COLUMBUS, Ohio (WTVN) -- For years, law enforcement officers have been able to search a database of driver's license photos and mug shots, but for the past two months they've been using facial recognition software to make those searches.
"Its purpose is to give the investigator a lead that he or she can follow up on," DeWine said.
At a Monday news conference, DeWine said he didn't think announcing the start of the program on June 6 was a big deal because 29 other states and federal agencies like the FBI are already using it. 2,667 searches have been performed on the system since it was launched.
"I think in hindsight, if I had to do it over again, we would have put out a release the day it went up or before that," he said.
The system was made public in a story on Sunday in the Cincinnati Enquirer.
DeWine said the system was something law enforcement has been asking for. He said it came up in nine regional meetings he held with police officers.
Privacy concerns have been raised, but DeWine insists the system is only available to law enforcement officers.

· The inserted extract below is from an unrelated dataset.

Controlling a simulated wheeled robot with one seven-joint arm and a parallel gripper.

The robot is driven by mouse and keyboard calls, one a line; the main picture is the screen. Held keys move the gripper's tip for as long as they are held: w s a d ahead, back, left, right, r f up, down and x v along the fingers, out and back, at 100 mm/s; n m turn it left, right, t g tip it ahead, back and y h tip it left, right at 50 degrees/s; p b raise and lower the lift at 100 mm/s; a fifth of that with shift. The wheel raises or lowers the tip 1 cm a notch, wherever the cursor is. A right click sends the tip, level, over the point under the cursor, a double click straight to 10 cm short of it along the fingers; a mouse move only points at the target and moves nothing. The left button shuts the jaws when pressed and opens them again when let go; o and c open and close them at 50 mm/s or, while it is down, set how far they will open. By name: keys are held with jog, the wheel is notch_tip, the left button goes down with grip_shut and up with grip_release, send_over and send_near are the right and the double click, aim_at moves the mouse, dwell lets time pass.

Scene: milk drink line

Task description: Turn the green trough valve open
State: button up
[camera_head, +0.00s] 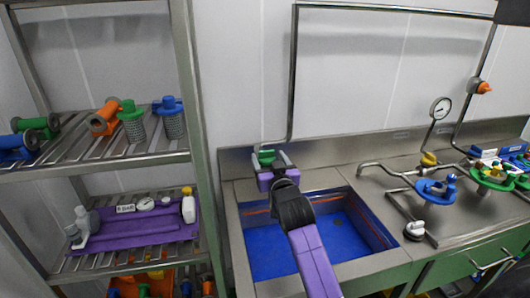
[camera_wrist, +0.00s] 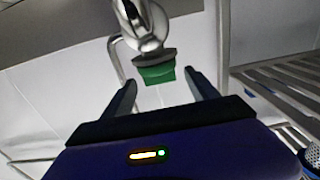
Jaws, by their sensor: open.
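The green trough valve (camera_head: 266,156) sits at the lower end of a metal pipe behind the sink's back left corner. In the wrist view its green handle (camera_wrist: 157,74) hangs below a shiny metal fitting (camera_wrist: 142,25). My gripper (camera_head: 272,163) is open in front of the valve. In the wrist view my gripper (camera_wrist: 163,88) has its two fingers spread, one on each side of the green handle. The fingers look apart from the handle. How deep the handle lies between them is hard to tell.
A blue-lined sink (camera_head: 272,253) lies below my arm. A rack (camera_head: 187,120) with fittings stands at the left. A pressure gauge (camera_head: 440,108), a blue handwheel (camera_head: 436,189) and a green handwheel (camera_head: 494,178) are on the right counter. The pipe (camera_head: 293,80) rises by the wall.

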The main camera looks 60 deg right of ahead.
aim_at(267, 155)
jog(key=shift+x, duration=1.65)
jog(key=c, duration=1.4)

Misuse of the system is a fifth degree felony. A panel of judges, prosecutors, public defenders, and law enforcement officials will take a second look at the protocols for using the system to see if any changes need to be made.

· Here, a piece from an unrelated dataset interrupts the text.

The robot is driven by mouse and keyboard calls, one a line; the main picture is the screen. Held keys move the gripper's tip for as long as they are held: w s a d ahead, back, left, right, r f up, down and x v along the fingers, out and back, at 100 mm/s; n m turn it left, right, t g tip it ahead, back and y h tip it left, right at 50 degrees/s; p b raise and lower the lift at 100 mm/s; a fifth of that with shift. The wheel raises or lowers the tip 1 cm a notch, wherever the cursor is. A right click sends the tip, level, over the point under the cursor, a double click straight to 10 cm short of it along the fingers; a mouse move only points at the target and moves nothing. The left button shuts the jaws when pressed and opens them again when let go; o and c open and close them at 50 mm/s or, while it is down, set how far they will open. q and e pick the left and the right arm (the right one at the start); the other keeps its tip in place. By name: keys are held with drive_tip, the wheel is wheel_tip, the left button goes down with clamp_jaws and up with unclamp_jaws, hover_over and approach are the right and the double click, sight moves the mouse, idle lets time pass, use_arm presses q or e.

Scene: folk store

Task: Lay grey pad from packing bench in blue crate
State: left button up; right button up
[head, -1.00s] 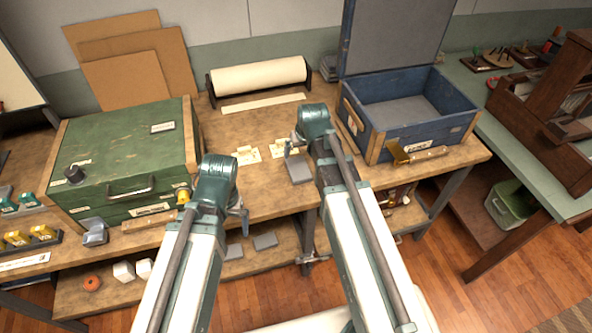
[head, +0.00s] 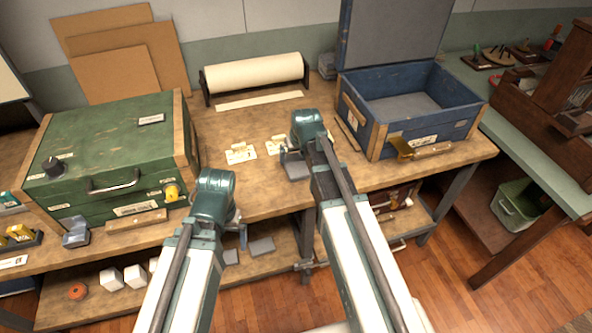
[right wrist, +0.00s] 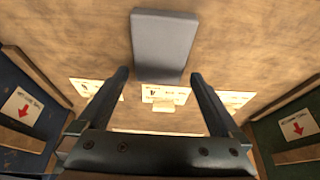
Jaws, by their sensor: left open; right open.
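The grey pad (head: 296,168) lies flat on the packing bench (head: 255,195), near its front edge. It also shows in the right wrist view (right wrist: 163,42), beyond my fingertips. My right gripper (head: 290,155) is open and empty, and it overlaps the pad's far part in the head view. In the right wrist view my right gripper's fingers (right wrist: 160,77) are spread wide, with the pad's near end between their tips. The blue crate (head: 440,132) stands at the bench's right with its lid raised. My left gripper (head: 241,228) is open, in front of the bench, partly hidden by its arm.
A green box (head: 100,150) fills the bench's left. A paper roll (head: 255,75) stands at the back. Small labelled cards (head: 240,153) lie beside the pad. More grey pads (head: 262,246) lie on the lower shelf. The crate has a brass-coloured front latch (head: 403,149).

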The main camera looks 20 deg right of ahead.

"I don't hesitate a minute to tell you I'm proud of this technology, I'm proud of what we're doing and it's going to save lives," he said.
The ACLU of Ohio is now calling on DeWine to shut down the program.
The time for press conferences and advisory boards was months ago,” said ACLU of Ohio Associate Director Gary Daniels. “This system needs to be shut down until there are meaningful, documented rules in place to keep this information secure, protect the privacy of innocent people, and prevent government abuse of this new tool."
DeWine says in the nearly three months the system has been active there have already been success stories. One came from Solon where a baby was found with a stroller, car seat, diaper bag, and bloody baby wipes. A family photo was also found and DeWine says they were able to run it through the system to locate family members. The system could also be used to identify elderly people who wonder off without an ID or bodies where no ID is found.
The system could also prove useful in solving robberies where the crime is caught on camera.
"If the surveillance picture is good enough then that could be compared to the BMV records and find out who it is," he said.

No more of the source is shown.